Puis vint la grande période entre 1860 et 1890 ou les vignobles ont été touchés par le phylloxera (minuscule insecte piqueur inféodé à la vigne). Les vignes détruites, il a fallu de nombreuses années pour recréer ou modifier nos paysages. Les dernières constructions de Cadeules doivent au plus dater du début du XXème siècle. Mais vient ensuite le travail intensif et mécanisé de la vigne, et les temps ne sont plus au d'épierrement.

Maintenant, il ne nous reste plus qu'à les sauvegarder, les réparer, les entretenir, pour vous les faire partager.


Notes

(1) Cf. André Cablat, Les cabanes de défricheurs du Larzac héraultais, dans L'architecture vernaculaire rurale, t. 4, 1980, pp. 85-93.

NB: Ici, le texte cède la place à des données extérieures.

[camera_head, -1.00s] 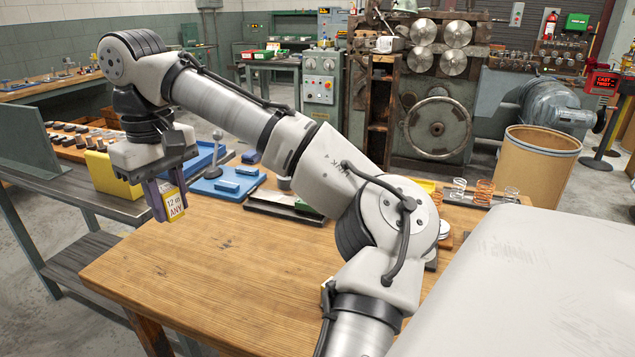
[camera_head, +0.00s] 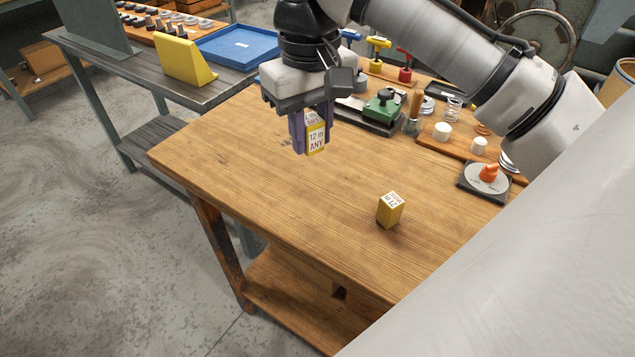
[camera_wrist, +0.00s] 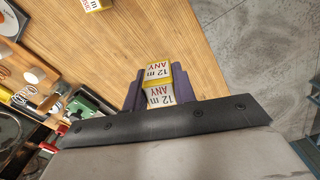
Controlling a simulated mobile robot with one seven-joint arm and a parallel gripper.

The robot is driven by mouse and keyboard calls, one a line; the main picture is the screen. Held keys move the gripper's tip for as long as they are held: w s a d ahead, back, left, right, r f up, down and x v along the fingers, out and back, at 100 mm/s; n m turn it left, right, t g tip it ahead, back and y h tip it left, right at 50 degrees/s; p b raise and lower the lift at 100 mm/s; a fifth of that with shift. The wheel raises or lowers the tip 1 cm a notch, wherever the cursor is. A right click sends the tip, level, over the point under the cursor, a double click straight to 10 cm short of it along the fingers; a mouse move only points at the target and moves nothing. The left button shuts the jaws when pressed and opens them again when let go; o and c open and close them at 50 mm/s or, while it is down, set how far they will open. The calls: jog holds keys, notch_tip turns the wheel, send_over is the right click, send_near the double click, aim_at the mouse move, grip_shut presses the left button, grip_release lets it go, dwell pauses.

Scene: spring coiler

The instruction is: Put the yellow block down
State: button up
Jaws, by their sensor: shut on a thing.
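My gripper (camera_head: 311,133) is shut on a yellow block (camera_head: 317,138) with white labels reading "12 m ANY". It holds the block upright above the left part of the wooden table (camera_head: 235,150), apart from the tabletop as far as I can tell. In the wrist view the held block (camera_wrist: 158,82) sits between the purple fingers. A second yellow block (camera_head: 390,211) with a white labelled top stands on the table, right of and nearer than my gripper; it shows at the top edge of the wrist view (camera_wrist: 95,4).
A green-topped fixture (camera_head: 384,107), white knobs on a wooden board (camera_head: 442,131) and a grey plate with an orange piece (camera_head: 489,174) line the table's back and right. A blue tray (camera_head: 240,46) is on the side bench. The table's front left is bare.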

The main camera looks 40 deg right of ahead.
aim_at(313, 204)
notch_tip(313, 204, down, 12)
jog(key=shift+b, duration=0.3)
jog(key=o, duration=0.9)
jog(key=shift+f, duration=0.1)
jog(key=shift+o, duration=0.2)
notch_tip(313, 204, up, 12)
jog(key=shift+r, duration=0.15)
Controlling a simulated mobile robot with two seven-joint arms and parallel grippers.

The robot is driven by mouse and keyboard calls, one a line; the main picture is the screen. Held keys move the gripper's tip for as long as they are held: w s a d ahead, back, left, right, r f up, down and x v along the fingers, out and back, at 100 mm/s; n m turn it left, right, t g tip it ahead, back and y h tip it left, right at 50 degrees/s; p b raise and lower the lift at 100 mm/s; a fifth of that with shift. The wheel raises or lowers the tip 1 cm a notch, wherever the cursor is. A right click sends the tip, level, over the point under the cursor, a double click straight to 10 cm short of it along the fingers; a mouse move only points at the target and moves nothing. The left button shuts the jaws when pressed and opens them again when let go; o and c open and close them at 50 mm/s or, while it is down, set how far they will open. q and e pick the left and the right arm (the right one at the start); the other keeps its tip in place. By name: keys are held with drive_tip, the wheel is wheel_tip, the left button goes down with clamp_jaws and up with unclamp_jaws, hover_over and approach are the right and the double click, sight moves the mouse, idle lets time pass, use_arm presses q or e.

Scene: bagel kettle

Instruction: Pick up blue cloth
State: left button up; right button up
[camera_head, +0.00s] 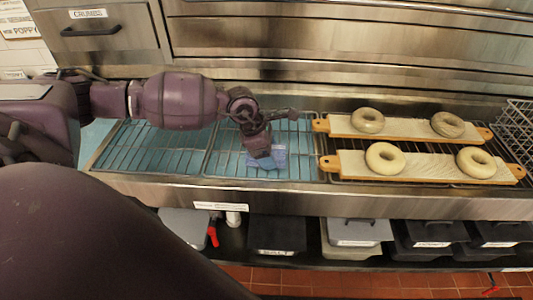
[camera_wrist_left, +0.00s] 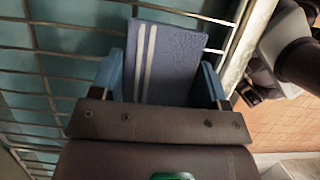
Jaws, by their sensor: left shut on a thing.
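The blue cloth (camera_head: 277,158) lies on the wire rack of the counter, left of the bagel boards. In the left wrist view the cloth (camera_wrist_left: 170,62) is blue with two pale stripes and sits between the two blue fingertips. My left gripper (camera_head: 262,160) points down at the cloth and is shut on it; it also shows in the left wrist view (camera_wrist_left: 165,85). Part of the cloth is hidden behind the gripper in the head view. My right gripper is not in view.
Two wooden boards (camera_head: 348,128) (camera_head: 345,165) with bagels lie on the rack to the right. A wire basket (camera_head: 515,130) stands at the far right. Lidded bins (camera_head: 277,235) sit on the shelf below. The wire rack (camera_head: 165,147) on the left is bare.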

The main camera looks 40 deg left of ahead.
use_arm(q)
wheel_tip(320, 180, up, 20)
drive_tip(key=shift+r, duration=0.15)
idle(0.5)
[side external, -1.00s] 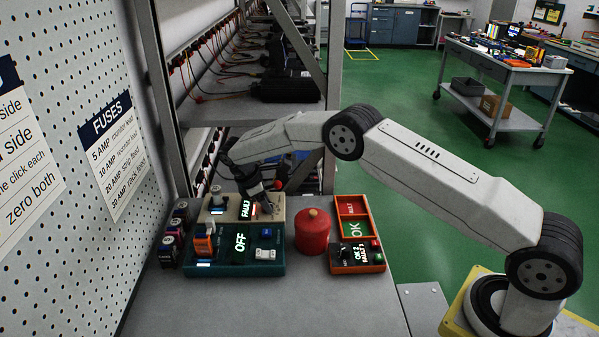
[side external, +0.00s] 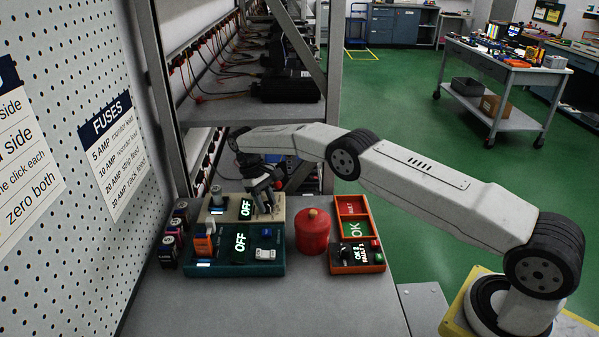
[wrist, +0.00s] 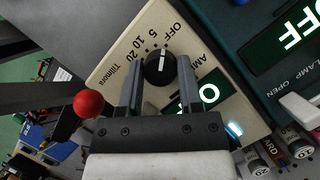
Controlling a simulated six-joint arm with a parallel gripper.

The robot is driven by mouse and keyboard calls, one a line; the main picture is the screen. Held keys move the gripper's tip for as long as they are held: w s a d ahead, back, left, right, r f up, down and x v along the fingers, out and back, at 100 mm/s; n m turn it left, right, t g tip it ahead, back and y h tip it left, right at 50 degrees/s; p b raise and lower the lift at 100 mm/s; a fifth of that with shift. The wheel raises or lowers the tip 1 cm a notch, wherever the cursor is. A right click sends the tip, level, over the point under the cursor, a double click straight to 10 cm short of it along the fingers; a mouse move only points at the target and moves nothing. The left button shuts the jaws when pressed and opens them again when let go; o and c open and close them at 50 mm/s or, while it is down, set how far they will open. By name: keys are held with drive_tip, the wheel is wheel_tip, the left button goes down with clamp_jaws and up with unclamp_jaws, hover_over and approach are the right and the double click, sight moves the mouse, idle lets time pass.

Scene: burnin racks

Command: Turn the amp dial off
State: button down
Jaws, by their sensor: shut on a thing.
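The amp dial is a round black knob (wrist: 159,68) with a white line, on a beige box (wrist: 113,72) marked OFF, 5, 10 and 20. In the wrist view its white line points up, roughly between the OFF and 5 marks. My gripper (wrist: 159,82) is shut on the dial, one finger on each side. In the side view the beige box (side external: 228,216) stands at the back of the bench, its display (side external: 246,209) reading OFF in light letters on green. My gripper (side external: 268,208) points down at its right part and hides the dial there.
A teal box (side external: 272,269) with its own OFF display stands in front of the beige one. A red canister (side external: 313,237) is close on the right, with orange-red boxes (side external: 372,268) beyond. The front bench is clear.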

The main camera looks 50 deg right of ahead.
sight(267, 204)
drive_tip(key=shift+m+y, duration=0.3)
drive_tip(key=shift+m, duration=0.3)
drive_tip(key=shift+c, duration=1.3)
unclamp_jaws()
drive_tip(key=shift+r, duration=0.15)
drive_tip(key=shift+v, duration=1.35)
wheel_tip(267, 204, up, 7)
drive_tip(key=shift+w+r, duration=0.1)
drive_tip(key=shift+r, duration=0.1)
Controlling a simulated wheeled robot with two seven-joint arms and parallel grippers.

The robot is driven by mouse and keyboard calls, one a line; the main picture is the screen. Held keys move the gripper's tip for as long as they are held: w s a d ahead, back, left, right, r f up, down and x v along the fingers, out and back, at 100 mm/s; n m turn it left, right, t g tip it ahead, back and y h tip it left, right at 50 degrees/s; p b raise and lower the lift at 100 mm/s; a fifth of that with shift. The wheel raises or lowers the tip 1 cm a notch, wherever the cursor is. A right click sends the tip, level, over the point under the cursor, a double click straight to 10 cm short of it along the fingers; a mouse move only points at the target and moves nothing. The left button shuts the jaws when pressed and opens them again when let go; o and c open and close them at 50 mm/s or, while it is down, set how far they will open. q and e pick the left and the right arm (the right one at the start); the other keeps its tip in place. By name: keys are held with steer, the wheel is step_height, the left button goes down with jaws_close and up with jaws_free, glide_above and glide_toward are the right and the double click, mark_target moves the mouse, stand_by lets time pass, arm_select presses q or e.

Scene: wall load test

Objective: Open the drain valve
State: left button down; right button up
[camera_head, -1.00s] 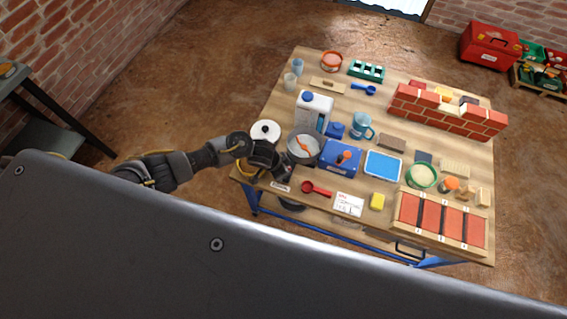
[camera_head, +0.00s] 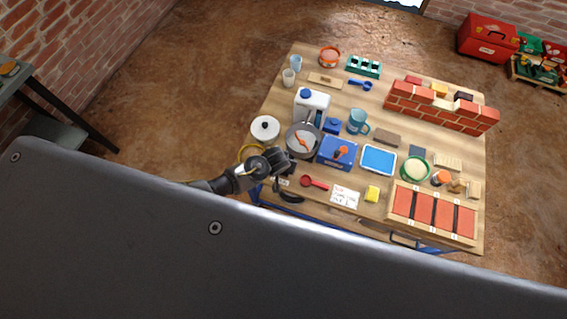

(2) Cf. Georges Bellicot, Les cadoles du Roy Guillaume, Société des amis des arts et sciences de Tournus, 1988, tiré à part, pp. 1-39, en part. p. 8.

(3) Cf. Jacques Schnetzler, Nos terrasses de versants, "faisses" et "accols", sont-elles datables ? L'exemple du pays des Vans aux confins de l'Ardèche, du Gard et de la Lozère, dans L'architecture vernaculaire, t. 24, 2000, pp. 47-57, en part. p. 48. Cet auteur rappelle fort justement qu' "Au XVIe siècle, au Vans, une enclume de forgeron coûte le salaire annuel d’un compagnon de forge".